## WHAT YOU NEED TO DO
In the records below, find the line with "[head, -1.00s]" and the line with "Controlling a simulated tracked"; return exactly those lines and every line between them.

══ PROVIDED ENTRIES

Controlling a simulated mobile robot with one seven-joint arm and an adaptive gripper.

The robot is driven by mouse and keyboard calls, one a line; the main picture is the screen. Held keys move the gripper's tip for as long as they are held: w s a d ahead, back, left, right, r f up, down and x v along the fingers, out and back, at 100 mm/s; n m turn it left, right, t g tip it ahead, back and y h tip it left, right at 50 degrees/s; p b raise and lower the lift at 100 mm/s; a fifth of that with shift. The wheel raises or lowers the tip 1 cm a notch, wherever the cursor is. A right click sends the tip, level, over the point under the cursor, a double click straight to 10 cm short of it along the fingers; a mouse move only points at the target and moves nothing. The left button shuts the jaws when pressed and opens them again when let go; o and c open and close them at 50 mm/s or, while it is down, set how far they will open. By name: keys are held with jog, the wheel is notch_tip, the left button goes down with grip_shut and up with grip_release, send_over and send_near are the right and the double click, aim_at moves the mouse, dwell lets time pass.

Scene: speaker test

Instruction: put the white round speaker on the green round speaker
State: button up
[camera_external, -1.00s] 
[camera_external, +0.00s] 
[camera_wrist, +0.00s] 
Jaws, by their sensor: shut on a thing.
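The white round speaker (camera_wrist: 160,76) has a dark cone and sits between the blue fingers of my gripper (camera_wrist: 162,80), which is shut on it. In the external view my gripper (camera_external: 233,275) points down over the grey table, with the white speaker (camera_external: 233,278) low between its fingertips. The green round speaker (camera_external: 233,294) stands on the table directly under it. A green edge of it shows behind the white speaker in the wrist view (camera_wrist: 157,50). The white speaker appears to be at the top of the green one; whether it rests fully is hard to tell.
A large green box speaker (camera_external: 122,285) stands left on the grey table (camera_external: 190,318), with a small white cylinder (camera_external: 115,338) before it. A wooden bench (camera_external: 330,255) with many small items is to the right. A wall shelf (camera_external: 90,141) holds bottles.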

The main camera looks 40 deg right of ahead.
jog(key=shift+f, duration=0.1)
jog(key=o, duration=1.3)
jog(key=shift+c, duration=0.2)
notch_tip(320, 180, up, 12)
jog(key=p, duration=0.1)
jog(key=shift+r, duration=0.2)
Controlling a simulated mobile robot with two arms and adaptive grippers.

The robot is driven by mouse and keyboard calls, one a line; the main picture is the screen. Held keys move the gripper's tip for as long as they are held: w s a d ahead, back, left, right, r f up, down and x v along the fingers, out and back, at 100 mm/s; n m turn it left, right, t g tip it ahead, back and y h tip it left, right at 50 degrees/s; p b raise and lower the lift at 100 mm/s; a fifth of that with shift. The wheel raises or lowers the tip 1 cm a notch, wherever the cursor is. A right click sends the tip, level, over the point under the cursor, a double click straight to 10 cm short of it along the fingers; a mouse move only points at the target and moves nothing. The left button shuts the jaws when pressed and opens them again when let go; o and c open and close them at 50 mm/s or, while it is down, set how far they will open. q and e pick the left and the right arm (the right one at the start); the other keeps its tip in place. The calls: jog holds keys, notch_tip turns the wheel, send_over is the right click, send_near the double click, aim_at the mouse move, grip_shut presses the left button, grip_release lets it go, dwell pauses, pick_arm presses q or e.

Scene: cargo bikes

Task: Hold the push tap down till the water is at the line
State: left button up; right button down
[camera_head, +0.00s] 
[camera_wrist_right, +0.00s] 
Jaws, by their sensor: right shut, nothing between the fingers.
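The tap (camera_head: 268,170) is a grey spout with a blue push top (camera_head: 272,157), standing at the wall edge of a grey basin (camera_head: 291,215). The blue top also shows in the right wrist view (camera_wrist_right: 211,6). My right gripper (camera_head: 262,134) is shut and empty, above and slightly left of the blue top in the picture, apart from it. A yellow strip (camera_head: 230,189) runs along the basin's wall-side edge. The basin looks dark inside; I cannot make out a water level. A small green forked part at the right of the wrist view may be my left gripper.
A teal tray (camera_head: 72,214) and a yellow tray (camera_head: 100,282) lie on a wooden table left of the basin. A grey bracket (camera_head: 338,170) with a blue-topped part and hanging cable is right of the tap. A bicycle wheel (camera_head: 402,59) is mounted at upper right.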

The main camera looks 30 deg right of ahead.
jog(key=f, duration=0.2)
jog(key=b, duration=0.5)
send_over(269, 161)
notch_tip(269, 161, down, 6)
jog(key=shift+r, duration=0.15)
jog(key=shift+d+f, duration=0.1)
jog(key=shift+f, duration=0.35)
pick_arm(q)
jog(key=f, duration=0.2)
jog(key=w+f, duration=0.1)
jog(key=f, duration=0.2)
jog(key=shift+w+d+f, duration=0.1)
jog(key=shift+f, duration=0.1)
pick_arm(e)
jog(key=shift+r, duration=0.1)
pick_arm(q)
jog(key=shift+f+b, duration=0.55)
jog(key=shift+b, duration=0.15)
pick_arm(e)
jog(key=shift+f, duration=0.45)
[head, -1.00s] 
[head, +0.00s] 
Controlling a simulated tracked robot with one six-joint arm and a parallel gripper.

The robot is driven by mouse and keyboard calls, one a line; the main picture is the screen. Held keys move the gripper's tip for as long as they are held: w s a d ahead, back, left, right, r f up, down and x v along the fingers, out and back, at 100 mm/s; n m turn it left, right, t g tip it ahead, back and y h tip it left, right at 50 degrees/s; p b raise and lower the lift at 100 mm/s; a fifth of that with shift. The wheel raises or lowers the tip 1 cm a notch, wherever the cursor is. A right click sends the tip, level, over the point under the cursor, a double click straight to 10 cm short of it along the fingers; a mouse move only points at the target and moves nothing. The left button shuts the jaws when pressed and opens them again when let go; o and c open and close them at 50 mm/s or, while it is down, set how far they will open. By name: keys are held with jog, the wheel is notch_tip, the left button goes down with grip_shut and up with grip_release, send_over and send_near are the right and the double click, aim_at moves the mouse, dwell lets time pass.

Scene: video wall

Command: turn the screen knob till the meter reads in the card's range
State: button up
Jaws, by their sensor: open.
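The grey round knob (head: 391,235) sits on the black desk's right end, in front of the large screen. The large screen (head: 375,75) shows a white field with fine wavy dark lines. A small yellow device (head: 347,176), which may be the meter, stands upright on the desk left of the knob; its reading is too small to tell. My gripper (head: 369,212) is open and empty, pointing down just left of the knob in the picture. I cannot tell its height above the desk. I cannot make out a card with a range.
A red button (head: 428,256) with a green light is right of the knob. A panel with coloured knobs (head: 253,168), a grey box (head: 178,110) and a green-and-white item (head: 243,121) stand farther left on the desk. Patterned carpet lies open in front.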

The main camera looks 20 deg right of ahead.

════

## PROBLEM SOLUTION
[head, -1.00s] 
[head, +0.00s] 
Controlling a simulated tracked robot with one six-joint arm and a parallel gripper.

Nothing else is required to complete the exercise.